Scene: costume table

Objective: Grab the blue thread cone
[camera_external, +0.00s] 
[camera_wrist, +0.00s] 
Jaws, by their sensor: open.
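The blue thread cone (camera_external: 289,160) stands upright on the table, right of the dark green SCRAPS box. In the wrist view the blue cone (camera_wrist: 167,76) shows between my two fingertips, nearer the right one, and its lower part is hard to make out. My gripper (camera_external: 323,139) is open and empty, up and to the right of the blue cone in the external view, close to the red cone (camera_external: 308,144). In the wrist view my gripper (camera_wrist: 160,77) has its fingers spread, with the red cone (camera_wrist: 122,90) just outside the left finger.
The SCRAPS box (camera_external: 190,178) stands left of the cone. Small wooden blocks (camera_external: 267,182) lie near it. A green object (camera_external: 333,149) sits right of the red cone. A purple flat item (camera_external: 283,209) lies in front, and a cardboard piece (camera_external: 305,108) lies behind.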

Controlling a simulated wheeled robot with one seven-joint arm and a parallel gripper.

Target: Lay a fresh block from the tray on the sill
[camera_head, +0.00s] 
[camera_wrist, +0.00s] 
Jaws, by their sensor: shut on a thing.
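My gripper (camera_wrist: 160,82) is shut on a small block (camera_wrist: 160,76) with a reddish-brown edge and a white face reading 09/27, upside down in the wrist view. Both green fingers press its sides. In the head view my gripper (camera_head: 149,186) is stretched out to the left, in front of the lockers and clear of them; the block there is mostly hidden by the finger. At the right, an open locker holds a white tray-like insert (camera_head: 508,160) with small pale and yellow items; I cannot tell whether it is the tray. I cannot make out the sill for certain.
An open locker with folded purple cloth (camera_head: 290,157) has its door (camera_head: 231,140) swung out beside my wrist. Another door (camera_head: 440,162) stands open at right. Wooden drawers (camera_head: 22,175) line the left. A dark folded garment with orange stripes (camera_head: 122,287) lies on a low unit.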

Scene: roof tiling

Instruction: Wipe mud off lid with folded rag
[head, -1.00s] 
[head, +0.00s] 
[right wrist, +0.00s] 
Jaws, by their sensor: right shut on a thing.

** Task instructions **
From the data, list each line in which the string "Scene" appears.

** Result **
Scene: costume table
Scene: roof tiling

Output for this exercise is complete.